Last modified: 15 Dec 2009 | 9:09:02 UTC

The GT9800 will not work well with all tasks and you may get more failures than successes.

I din't know this

What is the point in retrospectively asking IT experts here about what you should do, if you have already spent the money?

The money I spent for now it's just for testing. Really he is not a IT expert, he is a CUDA expert. I'm a IT expert.

What I whant from him is knowing why there are so many failures in cards?. If is a software or a hardware failure?. It really depends on models???

Third reason. Even if the GT9800 managed to get through all the tasks, and they wont, three cards would do less work than one GTX275. In fact it would take 4 GT9800 cards to come close to the performance of one GTX275.

According to this one and $/Gflops (I don't care for credit) this is not exactly true (see table below).
GTX275=0,21$/Gflops
GeForce 9800 GT=0,12$/Gflops

Fourth reason. If you have 3 cards, there is more chance that one will fail.

I dought this statement. If you have 3 cards is much less probable that all 3 of them break (This is statistical fact). Here I wonder if the task is shared between 3 task, but as long as I have seen is not like that.

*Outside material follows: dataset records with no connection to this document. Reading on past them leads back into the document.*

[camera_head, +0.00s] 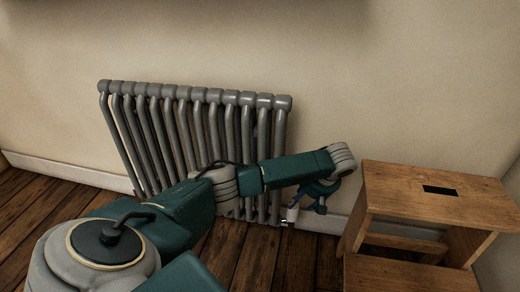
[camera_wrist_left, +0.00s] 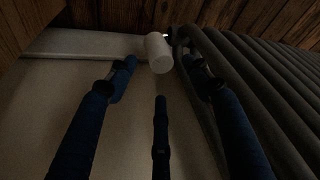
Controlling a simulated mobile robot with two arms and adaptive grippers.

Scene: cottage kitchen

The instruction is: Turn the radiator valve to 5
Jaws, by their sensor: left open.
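The radiator valve (camera_head: 293,213) is a small white knob low at the right end of the grey radiator (camera_head: 190,112). In the left wrist view the valve (camera_wrist_left: 158,53) is a white cylinder just beyond the fingertips. My left gripper (camera_head: 317,198) points down over the valve from above and to its right. It also shows in the left wrist view (camera_wrist_left: 160,80), with its blue fingers spread open, empty and apart from the valve. Any number marks on the valve are too small to read. My right gripper is not in view.
A wooden step stool (camera_head: 400,190) stands close to the right of my left gripper. The wall (camera_head: 420,80) is right behind the radiator and valve. The wooden floor (camera_head: 255,255) in front of the radiator is clear.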

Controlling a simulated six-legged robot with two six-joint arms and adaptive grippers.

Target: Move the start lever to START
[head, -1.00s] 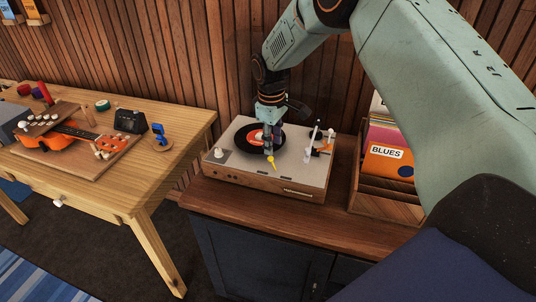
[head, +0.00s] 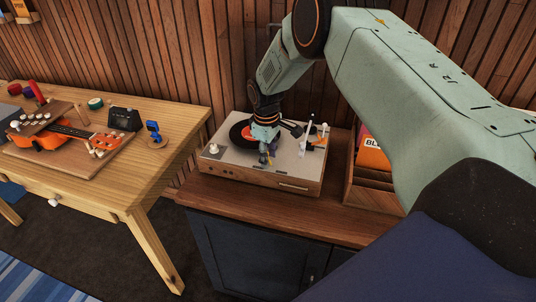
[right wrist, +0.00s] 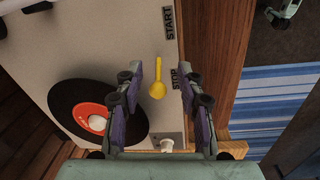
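The yellow start lever (right wrist: 157,88) stands on the pale top of the turntable (right wrist: 70,55). Its rounded end is level with the STOP label (right wrist: 174,78); the START label (right wrist: 169,22) is farther up in the right wrist view. My right gripper (right wrist: 160,82) is open, with one dark finger on each side of the lever's rounded end; I see gaps on both sides. In the head view my right gripper (head: 266,157) is low over the turntable's front and mostly hides the lever.
A black record with an orange label (right wrist: 93,113) lies beside the left finger. A white knob (right wrist: 167,145) is near the turntable's edge. The tonearm (head: 306,132) is right of my gripper. A record crate (head: 372,190) stands right; a table with an orange ukulele (head: 75,130) is left.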

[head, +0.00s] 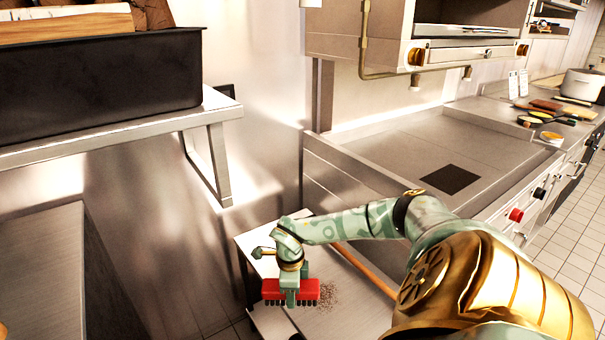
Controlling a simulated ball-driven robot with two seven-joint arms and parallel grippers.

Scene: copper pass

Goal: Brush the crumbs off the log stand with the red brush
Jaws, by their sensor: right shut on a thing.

Sixth, and most important reason. The experts Here are saying what will work Here.

For sure if you whant a high level card that one is the best. But the post I followed was this one. Here analices the $/GFlop. I made a few numbers (source wikipedia Flops and prices):
Model ------------------> $ -----> Gflops ----->$/Gflops
GeForce 9800 GT ---------> 60 ----> 504 ----> 0,12
GeForce GTS 250 --------> 140 ---> 705 --->0,20
GeForce GTX 260 -------->150 ---> 715 ---> 0,21
GeForce GTX 275 -------->210 ---> 1010,88 ---> 0,21
GeForce GTX 295 -------->470 ---> 1.788 ---> 0,26


I still think all the information around forums is too messy, and quite complicated to read throught. I think it would be much better to make a wiki-gpugrid between a few people and organize all the information... too much waste of time (for me this is much more important that the cost of electricity and cards).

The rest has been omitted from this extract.